The number of tracks for each bar in the JSON file must be strictly equal to the number of tracks used to train the model. The number of bars, instead, may be smaller than the number of bars that can be handled by the model. If this is the case, the script will just replicate the partial binary structure to reach n_bars. In this way, it is possible e.g. to compile the binary activations for just one bar and let the model use this same structure for each bar.

When editing this file for the LMD2 and LMD16 models, remember that n_timesteps=32, which means that each timestep has a rhythmic value of 1/32, and that the tracks used to train these models are, in order, drums, bass, guitar and strings.

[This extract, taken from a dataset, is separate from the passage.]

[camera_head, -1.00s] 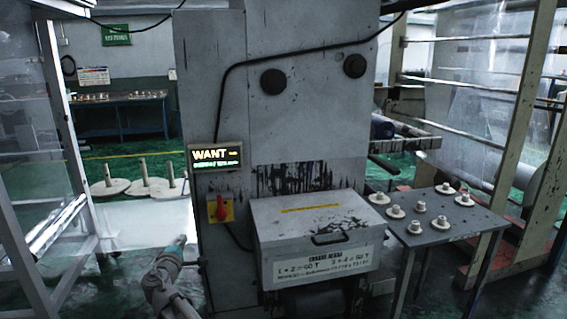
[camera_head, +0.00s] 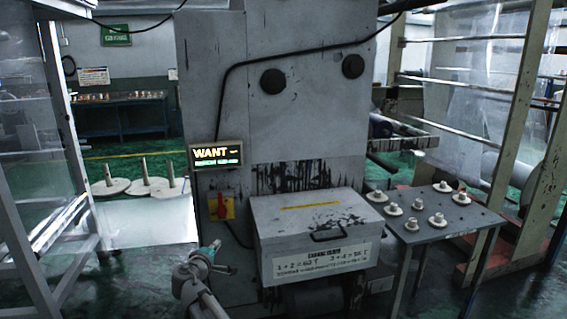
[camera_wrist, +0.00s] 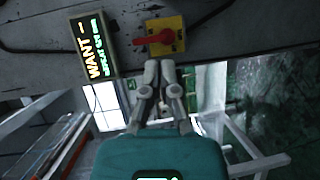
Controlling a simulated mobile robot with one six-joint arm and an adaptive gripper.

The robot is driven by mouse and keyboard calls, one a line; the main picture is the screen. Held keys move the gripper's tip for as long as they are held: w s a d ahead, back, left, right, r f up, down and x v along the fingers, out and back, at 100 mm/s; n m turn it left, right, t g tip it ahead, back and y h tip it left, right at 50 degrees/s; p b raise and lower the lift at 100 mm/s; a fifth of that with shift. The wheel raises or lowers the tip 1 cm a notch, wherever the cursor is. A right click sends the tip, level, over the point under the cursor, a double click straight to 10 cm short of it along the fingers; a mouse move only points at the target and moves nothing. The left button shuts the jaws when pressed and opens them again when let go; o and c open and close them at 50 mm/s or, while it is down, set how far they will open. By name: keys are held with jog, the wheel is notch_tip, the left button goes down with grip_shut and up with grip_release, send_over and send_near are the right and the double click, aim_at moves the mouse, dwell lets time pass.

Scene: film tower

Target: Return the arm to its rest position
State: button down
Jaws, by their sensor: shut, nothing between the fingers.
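My arm (camera_head: 196,283) rises from the bottom of the head view, left of the grey box, with its teal wrist end below the red switch. My gripper (camera_wrist: 160,66) shows in the wrist view with its two grey fingers close together, shut and empty. Its fingertips are hard to make out in the head view. The red switch (camera_head: 222,207) on its yellow plate sits on the machine's front. In the wrist view the switch (camera_wrist: 155,39) lies just beyond the fingertips; whether there is contact I cannot tell.
A lit display (camera_head: 216,155) reading WANT is above the switch. A grey box (camera_head: 290,225) juts from the machine at right. A grey table (camera_head: 420,237) holds several white spools. A glazed frame (camera_head: 82,255) stands at left, with a pale surface (camera_head: 150,222) between.

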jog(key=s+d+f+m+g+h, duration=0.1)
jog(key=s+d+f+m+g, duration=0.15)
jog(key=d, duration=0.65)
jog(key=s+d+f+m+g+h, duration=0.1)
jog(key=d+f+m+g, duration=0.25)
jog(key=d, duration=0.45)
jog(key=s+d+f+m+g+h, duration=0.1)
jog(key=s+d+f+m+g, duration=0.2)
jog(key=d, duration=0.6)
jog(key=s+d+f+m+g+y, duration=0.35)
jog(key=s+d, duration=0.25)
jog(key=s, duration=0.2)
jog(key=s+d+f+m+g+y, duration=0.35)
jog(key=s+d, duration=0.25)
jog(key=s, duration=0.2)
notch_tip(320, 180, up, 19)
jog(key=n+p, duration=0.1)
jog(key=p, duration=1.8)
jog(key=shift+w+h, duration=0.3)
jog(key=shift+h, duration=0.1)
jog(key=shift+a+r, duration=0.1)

Before you can train Polyphemus from scratch, you have to preprocess a MIDI dataset. This can be done by running the preprocess.py script as follows:

python3 preprocess.py midi_dataset_dir preprocessed_dir

where midi_dataset_dir is the directory of the MIDI dataset and preprocessed_dir is the directory to save the preprocessed dataset. For the script to work, the midi_dataset_dir directory must only contain .mid files in a flat or hierarchical fashion (i.e. in a tree of subdirectories).

If you want to preprocess the Lahk MIDI Dataset (LMD-matched), you can first download it from here, or just execute the following:

wget http://hog.ee.columbia.edu/craffel/lmd/lmd_matched.tar.gz

Then, you can decompress the archive by using tar.

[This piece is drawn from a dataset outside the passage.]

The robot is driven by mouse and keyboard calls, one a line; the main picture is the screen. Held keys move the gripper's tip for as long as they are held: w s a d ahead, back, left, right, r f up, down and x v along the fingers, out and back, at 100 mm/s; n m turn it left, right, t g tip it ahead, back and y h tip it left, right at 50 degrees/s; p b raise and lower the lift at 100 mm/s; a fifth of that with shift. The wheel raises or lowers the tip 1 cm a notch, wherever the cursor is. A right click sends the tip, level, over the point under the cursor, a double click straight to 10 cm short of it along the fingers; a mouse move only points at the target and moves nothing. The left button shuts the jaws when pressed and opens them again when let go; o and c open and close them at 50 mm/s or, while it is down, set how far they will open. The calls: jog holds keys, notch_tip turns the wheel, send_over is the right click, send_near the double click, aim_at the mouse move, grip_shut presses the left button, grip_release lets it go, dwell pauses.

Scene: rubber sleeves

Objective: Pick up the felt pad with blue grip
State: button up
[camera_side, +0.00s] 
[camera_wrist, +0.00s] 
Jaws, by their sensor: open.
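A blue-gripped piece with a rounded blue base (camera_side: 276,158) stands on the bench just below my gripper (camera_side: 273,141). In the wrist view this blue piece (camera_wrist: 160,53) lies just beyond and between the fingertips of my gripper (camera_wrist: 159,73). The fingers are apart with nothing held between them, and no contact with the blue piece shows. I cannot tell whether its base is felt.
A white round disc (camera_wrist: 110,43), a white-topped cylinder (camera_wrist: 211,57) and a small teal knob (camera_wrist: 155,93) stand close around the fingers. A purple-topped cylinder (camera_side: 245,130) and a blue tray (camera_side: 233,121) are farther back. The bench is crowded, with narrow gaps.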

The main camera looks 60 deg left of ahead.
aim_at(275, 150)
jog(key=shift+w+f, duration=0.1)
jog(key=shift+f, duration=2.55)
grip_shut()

You can train a new model from scratch by using the dedicated script:

python3 train.py dataset_dir model_dir config_file --model_name test --use_gpu

where dataset_dir is the directory of the preprocessed dataset to be used for training, model_dir is the directory to save the trained model, and config_file is the path to a JSON training configuration file. An example of this file is provided in the repo as training.json.

Make sure to run the command with the --help flag to find out how you can customize the training procedure.

No integration with TensorBoard or W&B is provided, but you can still check the progress of training with the training_stats.ipynb Jupyter Notebook.

This project is licensed under the MIT License.